**Records provided**:
┏━━

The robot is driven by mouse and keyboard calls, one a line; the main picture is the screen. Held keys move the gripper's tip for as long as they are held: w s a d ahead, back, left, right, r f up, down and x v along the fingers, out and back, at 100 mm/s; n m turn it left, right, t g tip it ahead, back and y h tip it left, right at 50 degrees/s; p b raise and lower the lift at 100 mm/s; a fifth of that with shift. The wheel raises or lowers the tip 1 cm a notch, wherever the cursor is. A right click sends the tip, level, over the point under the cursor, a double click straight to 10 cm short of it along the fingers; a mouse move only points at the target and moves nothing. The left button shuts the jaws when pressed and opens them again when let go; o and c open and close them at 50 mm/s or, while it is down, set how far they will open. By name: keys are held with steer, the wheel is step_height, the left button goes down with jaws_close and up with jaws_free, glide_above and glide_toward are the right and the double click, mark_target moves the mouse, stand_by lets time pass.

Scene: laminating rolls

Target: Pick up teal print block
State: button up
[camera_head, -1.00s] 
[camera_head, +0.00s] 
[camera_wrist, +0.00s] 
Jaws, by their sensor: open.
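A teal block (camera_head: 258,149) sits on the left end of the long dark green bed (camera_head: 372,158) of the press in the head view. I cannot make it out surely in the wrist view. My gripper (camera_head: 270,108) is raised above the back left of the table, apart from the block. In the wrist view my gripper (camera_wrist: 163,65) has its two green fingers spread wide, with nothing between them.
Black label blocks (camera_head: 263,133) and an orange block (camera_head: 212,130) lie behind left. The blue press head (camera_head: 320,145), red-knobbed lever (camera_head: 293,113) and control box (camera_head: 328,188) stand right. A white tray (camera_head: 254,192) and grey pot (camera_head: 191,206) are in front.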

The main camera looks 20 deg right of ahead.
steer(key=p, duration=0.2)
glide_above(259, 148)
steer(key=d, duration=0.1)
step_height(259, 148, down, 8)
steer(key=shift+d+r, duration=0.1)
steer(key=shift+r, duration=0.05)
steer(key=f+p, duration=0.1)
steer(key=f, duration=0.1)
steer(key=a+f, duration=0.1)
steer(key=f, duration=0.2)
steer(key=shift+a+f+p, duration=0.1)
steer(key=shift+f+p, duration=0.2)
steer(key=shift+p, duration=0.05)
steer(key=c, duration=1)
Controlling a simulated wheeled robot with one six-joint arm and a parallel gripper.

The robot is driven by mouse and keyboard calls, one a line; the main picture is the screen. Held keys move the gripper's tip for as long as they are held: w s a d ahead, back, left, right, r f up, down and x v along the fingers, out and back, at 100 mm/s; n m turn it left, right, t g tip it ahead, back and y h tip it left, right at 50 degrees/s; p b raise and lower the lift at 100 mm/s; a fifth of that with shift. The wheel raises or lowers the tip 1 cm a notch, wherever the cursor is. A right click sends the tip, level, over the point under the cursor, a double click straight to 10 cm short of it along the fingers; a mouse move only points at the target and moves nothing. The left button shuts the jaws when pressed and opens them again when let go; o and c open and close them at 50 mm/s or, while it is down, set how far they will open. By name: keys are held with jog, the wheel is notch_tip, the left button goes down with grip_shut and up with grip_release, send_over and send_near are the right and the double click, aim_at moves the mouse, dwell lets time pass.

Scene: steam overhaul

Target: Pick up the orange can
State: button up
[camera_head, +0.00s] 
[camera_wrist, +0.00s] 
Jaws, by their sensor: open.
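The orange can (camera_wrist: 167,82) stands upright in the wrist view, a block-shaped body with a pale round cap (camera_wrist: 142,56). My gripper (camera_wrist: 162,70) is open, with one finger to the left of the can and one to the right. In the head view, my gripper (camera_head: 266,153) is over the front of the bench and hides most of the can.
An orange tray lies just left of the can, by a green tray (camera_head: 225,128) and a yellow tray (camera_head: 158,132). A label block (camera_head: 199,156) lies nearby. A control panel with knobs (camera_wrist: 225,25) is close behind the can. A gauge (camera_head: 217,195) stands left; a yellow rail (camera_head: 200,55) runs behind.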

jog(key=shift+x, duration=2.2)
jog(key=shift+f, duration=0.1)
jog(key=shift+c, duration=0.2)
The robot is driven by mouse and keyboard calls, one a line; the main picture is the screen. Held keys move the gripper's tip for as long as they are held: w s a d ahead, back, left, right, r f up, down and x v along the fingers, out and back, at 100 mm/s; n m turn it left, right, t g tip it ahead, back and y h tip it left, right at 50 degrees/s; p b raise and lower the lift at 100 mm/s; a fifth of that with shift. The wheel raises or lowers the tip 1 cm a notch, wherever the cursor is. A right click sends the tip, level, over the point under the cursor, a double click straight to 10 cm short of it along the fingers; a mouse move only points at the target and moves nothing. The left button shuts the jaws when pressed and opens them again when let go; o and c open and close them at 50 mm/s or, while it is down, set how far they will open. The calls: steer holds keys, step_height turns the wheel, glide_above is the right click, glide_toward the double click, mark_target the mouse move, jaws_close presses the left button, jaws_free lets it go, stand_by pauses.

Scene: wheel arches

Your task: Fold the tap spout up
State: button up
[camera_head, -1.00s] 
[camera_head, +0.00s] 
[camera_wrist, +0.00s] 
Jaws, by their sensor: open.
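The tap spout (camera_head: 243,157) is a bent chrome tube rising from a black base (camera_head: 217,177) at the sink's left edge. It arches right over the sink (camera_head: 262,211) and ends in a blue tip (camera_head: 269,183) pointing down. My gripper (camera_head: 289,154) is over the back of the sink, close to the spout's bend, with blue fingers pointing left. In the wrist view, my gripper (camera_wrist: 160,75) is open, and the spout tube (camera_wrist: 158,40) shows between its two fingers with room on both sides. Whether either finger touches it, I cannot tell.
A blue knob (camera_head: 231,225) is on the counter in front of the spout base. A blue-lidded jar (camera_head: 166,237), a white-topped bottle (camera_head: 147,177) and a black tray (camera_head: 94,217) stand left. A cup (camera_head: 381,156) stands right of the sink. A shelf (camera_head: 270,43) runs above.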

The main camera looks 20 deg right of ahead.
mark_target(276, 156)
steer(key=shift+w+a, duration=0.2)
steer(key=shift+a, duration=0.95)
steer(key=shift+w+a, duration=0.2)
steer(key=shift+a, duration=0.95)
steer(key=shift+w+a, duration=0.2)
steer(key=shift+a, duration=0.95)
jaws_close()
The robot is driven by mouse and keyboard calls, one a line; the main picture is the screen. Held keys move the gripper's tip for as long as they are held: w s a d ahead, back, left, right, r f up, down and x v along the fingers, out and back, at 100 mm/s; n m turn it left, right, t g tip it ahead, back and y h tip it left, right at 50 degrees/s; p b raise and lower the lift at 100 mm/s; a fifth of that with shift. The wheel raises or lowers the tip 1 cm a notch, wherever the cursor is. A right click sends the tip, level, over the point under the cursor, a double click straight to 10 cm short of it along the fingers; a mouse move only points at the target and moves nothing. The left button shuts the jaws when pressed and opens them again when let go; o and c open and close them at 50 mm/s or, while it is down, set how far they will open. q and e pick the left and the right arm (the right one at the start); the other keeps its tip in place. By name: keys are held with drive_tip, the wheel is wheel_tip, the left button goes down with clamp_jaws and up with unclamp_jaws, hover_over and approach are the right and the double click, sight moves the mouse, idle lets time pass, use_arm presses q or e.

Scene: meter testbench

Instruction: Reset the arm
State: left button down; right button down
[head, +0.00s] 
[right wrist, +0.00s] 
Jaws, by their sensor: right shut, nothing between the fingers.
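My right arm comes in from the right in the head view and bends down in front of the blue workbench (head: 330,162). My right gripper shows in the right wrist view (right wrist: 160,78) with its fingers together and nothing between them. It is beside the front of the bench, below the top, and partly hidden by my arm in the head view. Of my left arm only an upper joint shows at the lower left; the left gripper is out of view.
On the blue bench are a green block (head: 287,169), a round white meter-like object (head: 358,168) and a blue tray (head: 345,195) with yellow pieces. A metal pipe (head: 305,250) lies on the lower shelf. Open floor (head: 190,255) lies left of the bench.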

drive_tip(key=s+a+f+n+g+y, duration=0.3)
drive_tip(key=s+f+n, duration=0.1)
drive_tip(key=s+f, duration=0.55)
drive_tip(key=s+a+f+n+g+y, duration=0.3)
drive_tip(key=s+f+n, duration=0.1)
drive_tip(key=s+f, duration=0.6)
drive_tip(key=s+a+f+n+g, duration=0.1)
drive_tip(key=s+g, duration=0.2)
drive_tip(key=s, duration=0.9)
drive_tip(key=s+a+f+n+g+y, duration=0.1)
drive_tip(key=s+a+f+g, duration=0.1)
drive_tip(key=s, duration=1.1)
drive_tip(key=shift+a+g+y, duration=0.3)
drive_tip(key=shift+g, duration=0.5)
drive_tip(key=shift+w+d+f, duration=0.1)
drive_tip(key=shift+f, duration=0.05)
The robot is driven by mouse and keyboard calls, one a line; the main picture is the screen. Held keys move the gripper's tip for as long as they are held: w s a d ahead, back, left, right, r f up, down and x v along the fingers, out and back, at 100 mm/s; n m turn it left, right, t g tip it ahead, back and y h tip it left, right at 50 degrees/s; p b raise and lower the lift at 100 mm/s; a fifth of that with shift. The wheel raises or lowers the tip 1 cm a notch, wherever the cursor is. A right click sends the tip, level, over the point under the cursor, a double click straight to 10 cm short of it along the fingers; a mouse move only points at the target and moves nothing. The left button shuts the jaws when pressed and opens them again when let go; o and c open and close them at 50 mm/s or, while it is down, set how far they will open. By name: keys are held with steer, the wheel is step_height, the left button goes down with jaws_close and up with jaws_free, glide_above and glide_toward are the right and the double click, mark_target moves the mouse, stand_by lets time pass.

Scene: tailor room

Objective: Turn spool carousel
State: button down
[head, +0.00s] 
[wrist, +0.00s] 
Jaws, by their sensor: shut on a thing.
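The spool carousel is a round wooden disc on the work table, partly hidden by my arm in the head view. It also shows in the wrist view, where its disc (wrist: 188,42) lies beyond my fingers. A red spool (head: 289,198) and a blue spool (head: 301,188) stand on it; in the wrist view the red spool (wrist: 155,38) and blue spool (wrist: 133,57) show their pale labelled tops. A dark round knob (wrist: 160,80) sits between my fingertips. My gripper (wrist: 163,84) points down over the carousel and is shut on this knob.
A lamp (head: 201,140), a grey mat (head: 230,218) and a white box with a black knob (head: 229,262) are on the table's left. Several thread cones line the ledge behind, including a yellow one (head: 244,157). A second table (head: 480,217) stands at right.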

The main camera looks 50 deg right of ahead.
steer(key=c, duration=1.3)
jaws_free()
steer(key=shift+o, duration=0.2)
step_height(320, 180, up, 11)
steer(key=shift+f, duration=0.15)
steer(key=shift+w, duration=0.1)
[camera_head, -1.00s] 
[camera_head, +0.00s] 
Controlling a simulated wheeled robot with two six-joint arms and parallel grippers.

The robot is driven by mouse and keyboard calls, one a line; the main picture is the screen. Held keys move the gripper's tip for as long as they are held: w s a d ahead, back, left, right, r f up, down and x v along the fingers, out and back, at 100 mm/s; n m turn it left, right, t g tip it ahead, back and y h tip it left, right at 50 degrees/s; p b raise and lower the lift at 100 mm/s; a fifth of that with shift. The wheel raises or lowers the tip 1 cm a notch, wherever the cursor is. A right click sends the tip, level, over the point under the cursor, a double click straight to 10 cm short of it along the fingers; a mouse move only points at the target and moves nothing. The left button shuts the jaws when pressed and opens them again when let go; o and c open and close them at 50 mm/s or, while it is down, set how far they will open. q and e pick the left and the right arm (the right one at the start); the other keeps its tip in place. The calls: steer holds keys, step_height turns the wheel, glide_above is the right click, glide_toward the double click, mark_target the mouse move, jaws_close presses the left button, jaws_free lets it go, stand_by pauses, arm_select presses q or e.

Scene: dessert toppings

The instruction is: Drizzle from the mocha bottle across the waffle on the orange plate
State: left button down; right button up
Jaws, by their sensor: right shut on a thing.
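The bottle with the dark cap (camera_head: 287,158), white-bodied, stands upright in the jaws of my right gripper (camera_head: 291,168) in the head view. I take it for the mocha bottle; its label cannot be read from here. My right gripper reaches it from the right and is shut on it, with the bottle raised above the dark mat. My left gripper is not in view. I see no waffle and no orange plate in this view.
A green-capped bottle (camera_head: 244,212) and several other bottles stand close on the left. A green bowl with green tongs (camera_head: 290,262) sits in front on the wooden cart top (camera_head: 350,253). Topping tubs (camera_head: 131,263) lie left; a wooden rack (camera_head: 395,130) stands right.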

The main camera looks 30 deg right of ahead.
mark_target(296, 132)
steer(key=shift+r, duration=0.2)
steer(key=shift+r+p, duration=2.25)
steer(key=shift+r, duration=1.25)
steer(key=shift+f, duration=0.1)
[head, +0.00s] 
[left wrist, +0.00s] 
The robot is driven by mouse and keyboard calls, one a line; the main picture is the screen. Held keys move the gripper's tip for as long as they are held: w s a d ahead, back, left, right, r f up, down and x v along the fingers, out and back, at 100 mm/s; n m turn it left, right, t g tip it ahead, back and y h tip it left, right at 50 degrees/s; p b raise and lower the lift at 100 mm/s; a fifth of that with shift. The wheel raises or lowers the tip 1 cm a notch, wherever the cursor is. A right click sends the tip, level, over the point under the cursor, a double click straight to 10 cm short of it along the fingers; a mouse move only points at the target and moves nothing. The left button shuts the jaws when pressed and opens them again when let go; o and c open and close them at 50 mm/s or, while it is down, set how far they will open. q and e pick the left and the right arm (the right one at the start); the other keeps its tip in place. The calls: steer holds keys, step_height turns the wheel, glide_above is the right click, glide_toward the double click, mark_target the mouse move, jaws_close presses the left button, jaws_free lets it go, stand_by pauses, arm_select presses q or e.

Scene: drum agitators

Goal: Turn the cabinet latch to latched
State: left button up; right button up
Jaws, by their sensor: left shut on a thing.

┗━━

**Required work**: Your answer should be a single number: how many lines in the data above include "Scene"?

**Solution to this problem**: 7